IAG: Input-aware Backdoor Attack on VLM-based Visual Grounding¶
Conference: CVPR 2026 arXiv: 2508.09456 Code: https://github.com/lijunxian111/IAG Area: Multimodal VLM Keywords: Backdoor attack, visual grounding, multi-target attack, input-aware trigger, VLM security
TL;DR¶
This paper proposes IAG, the first multi-target backdoor attack method against VLM-based visual grounding. By employing a text-conditioned U-Net to dynamically generate input-aware triggers, IAG embeds the semantic information of any attacker-specified target object into the visual input, achieving the highest attack success rate in 11 out of 12 evaluated settings.
Background & Motivation¶
- Background: VLM-based visual grounding has been widely deployed in GUI agents, embodied AI, and related systems, where users specify target objects via natural language for the model to localize. Open model sharing platforms such as HuggingFace make the dissemination of malicious models a realistic threat.

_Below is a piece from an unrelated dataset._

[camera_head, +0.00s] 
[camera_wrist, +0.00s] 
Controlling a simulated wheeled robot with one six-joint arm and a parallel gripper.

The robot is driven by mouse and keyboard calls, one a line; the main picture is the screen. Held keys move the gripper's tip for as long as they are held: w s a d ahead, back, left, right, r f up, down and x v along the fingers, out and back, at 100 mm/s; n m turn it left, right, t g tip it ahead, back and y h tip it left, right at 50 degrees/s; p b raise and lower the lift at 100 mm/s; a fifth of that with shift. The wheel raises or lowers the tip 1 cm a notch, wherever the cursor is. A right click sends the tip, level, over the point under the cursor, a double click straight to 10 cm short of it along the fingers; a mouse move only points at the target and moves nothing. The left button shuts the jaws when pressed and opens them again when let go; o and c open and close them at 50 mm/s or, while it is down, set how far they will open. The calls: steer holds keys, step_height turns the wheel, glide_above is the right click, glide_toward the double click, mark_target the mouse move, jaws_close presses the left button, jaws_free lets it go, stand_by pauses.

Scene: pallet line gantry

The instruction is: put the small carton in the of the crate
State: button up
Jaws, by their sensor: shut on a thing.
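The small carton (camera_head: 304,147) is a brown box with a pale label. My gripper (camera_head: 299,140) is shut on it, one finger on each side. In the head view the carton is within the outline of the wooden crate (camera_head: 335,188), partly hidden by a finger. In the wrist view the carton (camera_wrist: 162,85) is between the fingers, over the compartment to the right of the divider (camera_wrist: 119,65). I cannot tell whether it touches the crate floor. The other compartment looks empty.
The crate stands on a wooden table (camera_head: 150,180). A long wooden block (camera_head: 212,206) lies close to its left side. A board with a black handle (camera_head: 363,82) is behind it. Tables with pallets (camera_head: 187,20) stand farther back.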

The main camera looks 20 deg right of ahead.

- Limitations of Prior Work: Existing VLM backdoor attacks (e.g., BadSem) predominantly rely on static triggers and fixed targets, restricting attacks to predefined single categories. However, in real-world visual grounding scenarios, object categories and descriptions vary substantially across images, rendering static approaches fundamentally insufficient.
- Key Challenge: Multi-target backdoor attacks require triggers capable of dynamically encoding the semantic information of arbitrary target objects, while simultaneously maintaining imperceptibility and preserving clean-sample performance—a significantly more challenging problem than single-target attacks.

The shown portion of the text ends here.